The scene featuring most of Hondas work occurs in the first sixty seconds of the movie. A watercolor fury swirls around Mahito as he bounds through town among people with apparent broken spirits. They look half dead and without hope as they know the war and fire will consume everything that they love. This scene was deeply impactful and helped make the animation inconsistencies throughout the rest of the movie incredibly coherent.

After a single day at his new school, Mahito finds himself a target and initiates a fight with the boys from his class. When returning home after the fight, he stops, picks up a stone and clubs himself in the side of the head with less than a wince. He walks home with ruby red blood leaking down his sleeve. This action was one of few that felt like Miyazaki. I saw his typical animation style and bravery for depicting the unsettling. 

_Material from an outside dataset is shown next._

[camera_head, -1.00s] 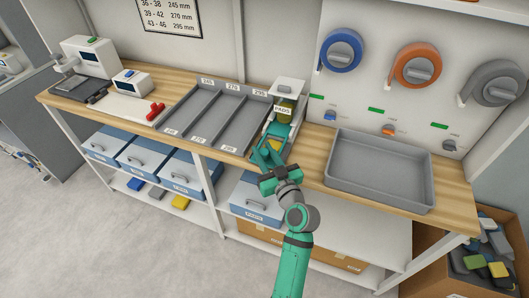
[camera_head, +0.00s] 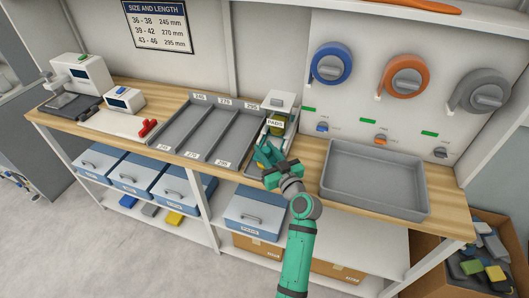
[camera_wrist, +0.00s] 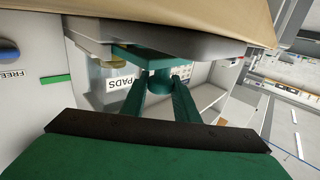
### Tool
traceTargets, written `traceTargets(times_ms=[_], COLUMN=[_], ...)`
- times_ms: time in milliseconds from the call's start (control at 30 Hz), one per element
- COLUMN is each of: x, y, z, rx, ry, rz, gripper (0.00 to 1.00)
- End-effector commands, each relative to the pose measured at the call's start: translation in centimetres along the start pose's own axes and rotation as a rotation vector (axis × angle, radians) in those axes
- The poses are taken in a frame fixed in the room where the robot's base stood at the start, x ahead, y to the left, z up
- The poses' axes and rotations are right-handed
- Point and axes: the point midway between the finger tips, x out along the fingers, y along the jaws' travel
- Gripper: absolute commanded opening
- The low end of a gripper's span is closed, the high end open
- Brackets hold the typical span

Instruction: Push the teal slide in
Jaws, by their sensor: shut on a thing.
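The pad dispenser (camera_head: 279,106), labelled PADS, stands at the back of the bench, right of the grey divided tray. My gripper (camera_wrist: 160,84) is shut on this knob, one finger on each side. In the head view my gripper (camera_head: 264,154) is at the front of the dispenser and hides most of the slide, so how far it sticks out is hard to tell.
The divided grey tray (camera_head: 186,149) lies close on the left. An empty grey bin (camera_head: 376,181) stands on the right of the bench. Blue, orange and grey reels hang on the back panel. Blue drawers (camera_head: 252,218) sit below the bench.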

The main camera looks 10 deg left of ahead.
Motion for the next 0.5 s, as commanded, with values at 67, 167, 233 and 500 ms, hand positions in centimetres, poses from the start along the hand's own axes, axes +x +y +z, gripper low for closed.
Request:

The movie brings Mahito to the forefront of an adventure. He chases his step mother through their backyard and into an old crumbling house. There he finds the Heron and he promises Mahito that he will find his step mother if he travels to another world. Mahito agrees and goes through a portal with one of the older maids from his estate. Once he lands in this nonsensical world he is met with several familiar faces.

Within this atypical world there has been one supreme ruler. He is the mechanic of time, preserving the world as he initially intended. He has created no farmland, no homes, nothing that really resembles human life as it has been. He has added versions of people that Mahito knows now or once knew. 

The man is very aged and establishes, as Mahito makes the decision to return to his world, that his time is up. The world begins to crumble as Mahito stands in front of this old man. He begs for Mahito to take responsibility for this world where death can be overlooked, nature is permanent, and where whimsy isn’t limited to anthropomorphic animals. Mahito begins to pull away, for he has responsibilities only found in real life. The man blows one final phrase as his sky begins to fall, “If you don’t take this you will return to your world of murderers and fire.”

During this moment I saw Miyazaki leave us with a reminder to return. His worlds promise so much more than what we get each day. He saw his characters, settings and mythical beasts, amalgamate and crumble in the same lapse. This single interaction defined the movie’s quality.

It made more prevalent and relatable claims about family and motherhood but in general the side characters and plot points felt vague and unimportant. This was a movie that served a purpose of summary. To wrap up a thousand tiny pieces into a poorly cut but cleanly laid puzzle.